Background King Leopold II headed a group of European investors looking to profit from the resources of the Congo where, by 1884, he signed 450 treaties with African entities that allowed him to control each of the local governments that collectively made the Congo Free State. The king was immensely interested in colonial expansion to increase not only his wealth but more importantly his power. In becoming the only European to privately own African territory, King Leopold II vowed to bring civilization to a region he believed to be uncivilized. He believed that “forced labor was ‘the only way to civilize and uplift these indolent and corrupt peoples of the Far East.’” These gruesome policies created unbearable conditions and are believed to have caused eight to ten million deaths of the Congolese people throughout his reign in the region. Attempting to control the region, exploit its resources, and civilize the alleged uncivilized, King Leopold II used tactics of forced labor and beatings that ensured quotas would be met. When a Congolese person did not meet the rubber quota, the Force Publique would amputate that person’s hands. These practices did not only affect men and women, but children as well. One observer noted that there were “seven to nine-year-olds each carrying a load of twenty-two pounds” of harvested materials where if they made a mistake they would be severely punished. A Belgian prosecutor describing one of the punishments that he witnessed writes: “‘Some thirty urchins, of whom several were seven or eight years old, lined up and waiting their turn, watching, terrified, their companions being flogged.’” King Leopold II decided to expand on these approaches later by setting up child colonies to maximize efficiency.

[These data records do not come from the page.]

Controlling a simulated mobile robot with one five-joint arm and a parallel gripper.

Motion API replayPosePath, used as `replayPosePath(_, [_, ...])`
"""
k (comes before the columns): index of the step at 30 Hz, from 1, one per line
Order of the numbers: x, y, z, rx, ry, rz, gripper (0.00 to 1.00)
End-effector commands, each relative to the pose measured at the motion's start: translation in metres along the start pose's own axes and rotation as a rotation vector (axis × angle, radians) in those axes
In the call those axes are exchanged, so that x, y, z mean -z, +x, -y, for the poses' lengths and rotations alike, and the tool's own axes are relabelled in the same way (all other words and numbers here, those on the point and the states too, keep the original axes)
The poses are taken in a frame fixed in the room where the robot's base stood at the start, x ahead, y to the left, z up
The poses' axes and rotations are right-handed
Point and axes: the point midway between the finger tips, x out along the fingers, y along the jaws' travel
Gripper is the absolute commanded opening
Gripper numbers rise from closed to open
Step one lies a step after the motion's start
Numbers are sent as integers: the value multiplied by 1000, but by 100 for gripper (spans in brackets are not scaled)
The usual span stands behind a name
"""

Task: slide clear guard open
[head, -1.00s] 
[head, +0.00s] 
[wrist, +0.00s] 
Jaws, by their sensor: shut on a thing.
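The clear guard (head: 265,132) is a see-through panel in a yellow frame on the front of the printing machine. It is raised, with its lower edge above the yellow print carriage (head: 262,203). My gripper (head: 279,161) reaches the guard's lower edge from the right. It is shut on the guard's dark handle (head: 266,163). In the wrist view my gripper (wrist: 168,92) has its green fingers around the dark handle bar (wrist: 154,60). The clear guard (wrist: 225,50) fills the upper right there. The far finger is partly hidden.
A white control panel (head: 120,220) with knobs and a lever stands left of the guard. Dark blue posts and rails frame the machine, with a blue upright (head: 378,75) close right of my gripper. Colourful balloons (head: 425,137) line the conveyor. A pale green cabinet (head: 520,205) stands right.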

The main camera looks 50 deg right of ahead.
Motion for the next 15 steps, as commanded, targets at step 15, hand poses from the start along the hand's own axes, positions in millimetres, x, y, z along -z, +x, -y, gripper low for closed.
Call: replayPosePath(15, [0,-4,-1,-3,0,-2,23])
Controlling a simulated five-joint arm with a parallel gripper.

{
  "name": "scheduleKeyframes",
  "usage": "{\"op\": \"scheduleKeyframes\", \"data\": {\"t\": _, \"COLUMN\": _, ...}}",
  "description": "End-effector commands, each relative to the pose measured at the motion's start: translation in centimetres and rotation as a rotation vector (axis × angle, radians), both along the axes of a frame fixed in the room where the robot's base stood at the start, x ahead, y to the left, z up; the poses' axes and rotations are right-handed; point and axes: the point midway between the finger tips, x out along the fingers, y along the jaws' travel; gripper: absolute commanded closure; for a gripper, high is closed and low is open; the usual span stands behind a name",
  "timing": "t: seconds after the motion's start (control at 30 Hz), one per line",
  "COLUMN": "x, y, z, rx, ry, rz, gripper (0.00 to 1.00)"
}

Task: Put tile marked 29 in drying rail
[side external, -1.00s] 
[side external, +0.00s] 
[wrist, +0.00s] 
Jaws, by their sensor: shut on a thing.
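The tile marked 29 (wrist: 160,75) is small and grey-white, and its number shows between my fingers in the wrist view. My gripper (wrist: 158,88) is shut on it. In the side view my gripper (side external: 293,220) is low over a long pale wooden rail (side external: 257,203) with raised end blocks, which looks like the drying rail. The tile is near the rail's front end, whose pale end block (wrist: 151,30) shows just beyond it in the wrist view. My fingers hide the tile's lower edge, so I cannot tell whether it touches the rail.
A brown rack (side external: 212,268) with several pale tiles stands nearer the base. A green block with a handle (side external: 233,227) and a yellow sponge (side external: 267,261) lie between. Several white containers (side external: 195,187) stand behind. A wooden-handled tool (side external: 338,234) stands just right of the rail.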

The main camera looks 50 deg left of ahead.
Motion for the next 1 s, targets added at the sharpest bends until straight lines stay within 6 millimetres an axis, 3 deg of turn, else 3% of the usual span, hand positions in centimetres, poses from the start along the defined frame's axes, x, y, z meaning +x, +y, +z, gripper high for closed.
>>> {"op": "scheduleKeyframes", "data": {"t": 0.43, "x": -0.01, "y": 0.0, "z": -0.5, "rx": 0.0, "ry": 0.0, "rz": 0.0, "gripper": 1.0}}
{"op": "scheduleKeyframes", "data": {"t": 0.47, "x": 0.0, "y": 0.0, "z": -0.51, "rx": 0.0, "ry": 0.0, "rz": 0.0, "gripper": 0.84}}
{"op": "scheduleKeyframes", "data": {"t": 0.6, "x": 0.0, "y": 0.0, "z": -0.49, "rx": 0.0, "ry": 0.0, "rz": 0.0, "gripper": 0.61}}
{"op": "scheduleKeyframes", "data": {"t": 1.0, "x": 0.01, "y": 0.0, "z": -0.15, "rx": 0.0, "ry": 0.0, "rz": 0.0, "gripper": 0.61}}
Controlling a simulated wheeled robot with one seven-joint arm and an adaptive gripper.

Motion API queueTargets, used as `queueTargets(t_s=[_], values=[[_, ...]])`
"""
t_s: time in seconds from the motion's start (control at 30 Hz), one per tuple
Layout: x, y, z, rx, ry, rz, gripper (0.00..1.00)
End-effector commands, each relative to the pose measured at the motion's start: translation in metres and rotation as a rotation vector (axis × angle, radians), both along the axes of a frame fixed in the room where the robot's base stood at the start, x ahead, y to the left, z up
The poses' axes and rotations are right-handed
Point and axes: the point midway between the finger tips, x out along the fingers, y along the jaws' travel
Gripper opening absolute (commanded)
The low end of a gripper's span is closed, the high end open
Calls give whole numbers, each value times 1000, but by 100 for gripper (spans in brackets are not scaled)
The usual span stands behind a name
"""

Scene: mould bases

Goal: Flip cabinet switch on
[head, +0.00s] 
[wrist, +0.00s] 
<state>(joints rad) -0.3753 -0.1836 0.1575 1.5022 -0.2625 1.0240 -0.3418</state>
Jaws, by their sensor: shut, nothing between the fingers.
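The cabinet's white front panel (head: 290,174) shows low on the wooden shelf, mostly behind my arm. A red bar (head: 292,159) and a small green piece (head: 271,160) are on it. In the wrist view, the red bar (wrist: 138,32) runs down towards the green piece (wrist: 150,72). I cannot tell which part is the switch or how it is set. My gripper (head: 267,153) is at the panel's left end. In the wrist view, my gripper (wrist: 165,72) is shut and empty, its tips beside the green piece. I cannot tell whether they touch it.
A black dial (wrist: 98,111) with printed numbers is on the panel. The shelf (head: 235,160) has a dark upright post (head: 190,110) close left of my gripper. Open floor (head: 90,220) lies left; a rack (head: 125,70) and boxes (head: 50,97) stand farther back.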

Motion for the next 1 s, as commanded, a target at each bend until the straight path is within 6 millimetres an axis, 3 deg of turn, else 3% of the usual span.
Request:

Catholic Missionaries King Leopold II relied on the Catholic missionaries to exert power and influence over the region by targeting children. Catholic missionaries were Belgians who were loyal to the king and helped establish systems to increase Belgium’s control of the region and the collection of the Congo’s resources by providing religious instruction, vocational education, and military training. These Catholic missionaries played a large role in creating child colonies outside of the three established by the king and overseeing the day-to-day instruction and discipline within those colonies. The king financially supported the Catholic missionaries, ensuring that they were loyal to him and the goals of his regime. Different from Protestant missionaries who consisted of foreigners and were outside the king’s control, the Catholic missionaries were responsible for setting up colonies that managed and punished these children while producing a labor force and soldiers that the king would utilize if these children survived life in the colonies.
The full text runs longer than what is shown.